From the records below, extract all the text exactly and leave the images behind.

________________

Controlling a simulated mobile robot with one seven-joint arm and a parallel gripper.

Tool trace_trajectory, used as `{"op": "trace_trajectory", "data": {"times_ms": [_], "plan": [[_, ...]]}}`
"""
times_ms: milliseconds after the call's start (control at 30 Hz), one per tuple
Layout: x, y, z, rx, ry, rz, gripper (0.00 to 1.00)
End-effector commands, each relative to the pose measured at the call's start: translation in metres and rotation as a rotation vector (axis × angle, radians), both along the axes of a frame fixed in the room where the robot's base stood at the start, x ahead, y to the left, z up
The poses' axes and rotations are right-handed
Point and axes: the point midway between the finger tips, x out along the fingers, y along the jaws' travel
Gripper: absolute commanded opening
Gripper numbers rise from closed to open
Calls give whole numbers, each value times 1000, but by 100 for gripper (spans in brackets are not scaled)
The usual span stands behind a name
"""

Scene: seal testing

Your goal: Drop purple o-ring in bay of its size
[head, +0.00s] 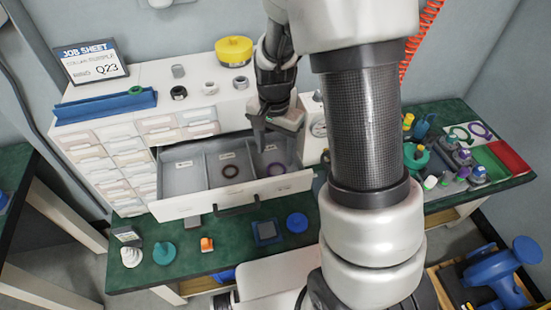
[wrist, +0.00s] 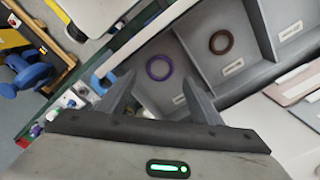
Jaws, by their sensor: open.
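The purple o-ring (head: 275,169) lies in the right-hand bay of the open drawer (head: 240,201). It also shows in the wrist view (wrist: 159,67), flat on the grey bay floor and clear of the walls. A dark brown-red ring (head: 231,171) lies in the middle bay, also seen in the wrist view (wrist: 221,42). My gripper (head: 277,143) hangs over the right-hand bay. Its fingers are apart and empty in the wrist view (wrist: 157,100), with the purple o-ring beyond them. The bay labels are too small to read.
A job sheet (head: 93,62) reading Q23 stands on the white cabinet, near several rings and a yellow round container (head: 233,50). Another purple ring (head: 480,130) and a green ring (head: 459,133) lie on the bench at right. The left bay (head: 184,174) looks empty.

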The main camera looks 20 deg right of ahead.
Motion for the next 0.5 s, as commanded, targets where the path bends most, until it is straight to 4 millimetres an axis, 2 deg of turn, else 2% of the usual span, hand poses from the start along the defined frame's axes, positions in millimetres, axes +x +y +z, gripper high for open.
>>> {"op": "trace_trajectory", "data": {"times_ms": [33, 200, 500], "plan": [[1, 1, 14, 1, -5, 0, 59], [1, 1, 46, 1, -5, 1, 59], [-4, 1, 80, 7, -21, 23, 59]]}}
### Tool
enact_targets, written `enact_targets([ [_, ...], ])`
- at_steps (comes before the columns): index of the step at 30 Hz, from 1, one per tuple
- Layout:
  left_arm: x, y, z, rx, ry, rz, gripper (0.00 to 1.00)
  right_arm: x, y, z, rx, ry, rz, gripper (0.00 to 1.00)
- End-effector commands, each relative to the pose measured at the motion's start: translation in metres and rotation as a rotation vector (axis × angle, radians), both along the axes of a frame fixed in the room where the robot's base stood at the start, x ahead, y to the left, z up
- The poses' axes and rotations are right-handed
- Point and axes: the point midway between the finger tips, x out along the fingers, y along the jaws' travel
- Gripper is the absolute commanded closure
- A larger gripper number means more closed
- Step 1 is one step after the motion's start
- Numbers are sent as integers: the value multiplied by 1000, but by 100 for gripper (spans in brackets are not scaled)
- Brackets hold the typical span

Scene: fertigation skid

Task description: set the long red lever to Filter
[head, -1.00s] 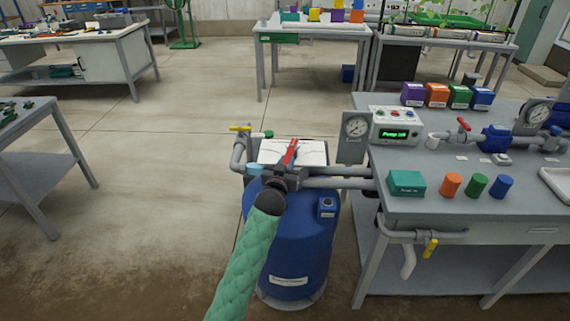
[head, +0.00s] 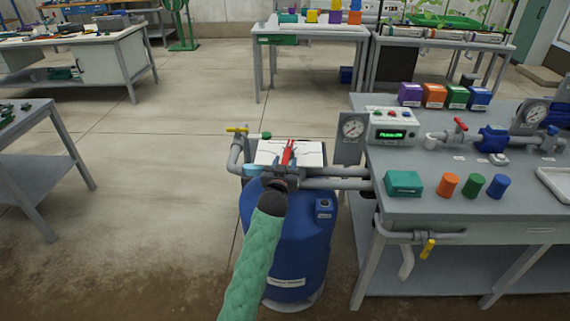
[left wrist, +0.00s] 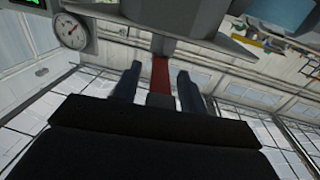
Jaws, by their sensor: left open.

________________

* **Answer to the exercise**:
Controlling a simulated mobile robot with one seven-joint arm and a parallel gripper.

Tool trace_trajectory, used as `{"op": "trace_trajectory", "data": {"times_ms": [_], "plan": [[_, ...]]}}`
"""
times_ms: milliseconds after the call's start (control at 30 Hz), one per tuple
Layout: x, y, z, rx, ry, rz, gripper (0.00 to 1.00)
End-effector commands, each relative to the pose measured at the call's start: translation in metres and rotation as a rotation vector (axis × angle, radians), both along the axes of a frame fixed in the room where the robot's base stood at the start, x ahead, y to the left, z up
The poses' axes and rotations are right-handed
Point and axes: the point midway between the finger tips, x out along the fingers, y along the jaws' travel
Gripper: absolute commanded opening
Gripper numbers rise from closed to open
Calls give whole numbers, each value times 1000, but by 100 for gripper (spans in brackets are not scaled)
The usual span stands behind a name
"""

Scene: seal testing

Your goal: Drop purple o-ring in bay of its size
[head, +0.00s] 
[wrist, +0.00s] 
Jaws, by their sensor: open.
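The purple o-ring (head: 275,169) lies in the right-hand bay of the open drawer (head: 240,201). It also shows in the wrist view (wrist: 159,67), flat on the grey bay floor and clear of the walls. A dark brown-red ring (head: 231,171) lies in the middle bay, also seen in the wrist view (wrist: 221,42). My gripper (head: 277,143) hangs over the right-hand bay. Its fingers are apart and empty in the wrist view (wrist: 157,100), with the purple o-ring beyond them. The bay labels are too small to read.
A job sheet (head: 93,62) reading Q23 stands on the white cabinet, near several rings and a yellow round container (head: 233,50). Another purple ring (head: 480,130) and a green ring (head: 459,133) lie on the bench at right. The left bay (head: 184,174) looks empty.

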The main camera looks 20 deg right of ahead.
Motion for the next 0.5 s, as commanded, targets where the path bends most, until it is straight to 4 millimetres an axis, 2 deg of turn, else 2% of the usual span, hand poses from the start along the defined frame's axes, positions in millimetres, axes +x +y +z, gripper high for open.
>>> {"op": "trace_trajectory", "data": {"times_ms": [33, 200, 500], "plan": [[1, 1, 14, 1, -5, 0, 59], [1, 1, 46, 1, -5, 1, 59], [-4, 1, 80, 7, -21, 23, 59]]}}
### Tool
enact_targets, written `enact_targets([ [_, ...], ])`
- at_steps (comes before the columns): index of the step at 30 Hz, from 1, one per tuple
- Layout:
  left_arm: x, y, z, rx, ry, rz, gripper (0.00 to 1.00)
  right_arm: x, y, z, rx, ry, rz, gripper (0.00 to 1.00)
- End-effector commands, each relative to the pose measured at the motion's start: translation in metres and rotation as a rotation vector (axis × angle, radians), both along the axes of a frame fixed in the room where the robot's base stood at the start, x ahead, y to the left, z up
- The poses' axes and rotations are right-handed
- Point and axes: the point midway between the finger tips, x out along the fingers, y along the jaws' travel
- Gripper is the absolute commanded closure
- A larger gripper number means more closed
- Step 1 is one step after the motion's start
- Numbers are sent as integers: the value multiplied by 1000, but by 100 for gripper (spans in brackets are not scaled)
- Brackets hold the typical span

Scene: fertigation skid

Task description: set the long red lever to Filter
[head, -1.00s] 
[head, +0.00s] 
[left wrist, +0.00s] 
Jaws, by their sensor: left open.

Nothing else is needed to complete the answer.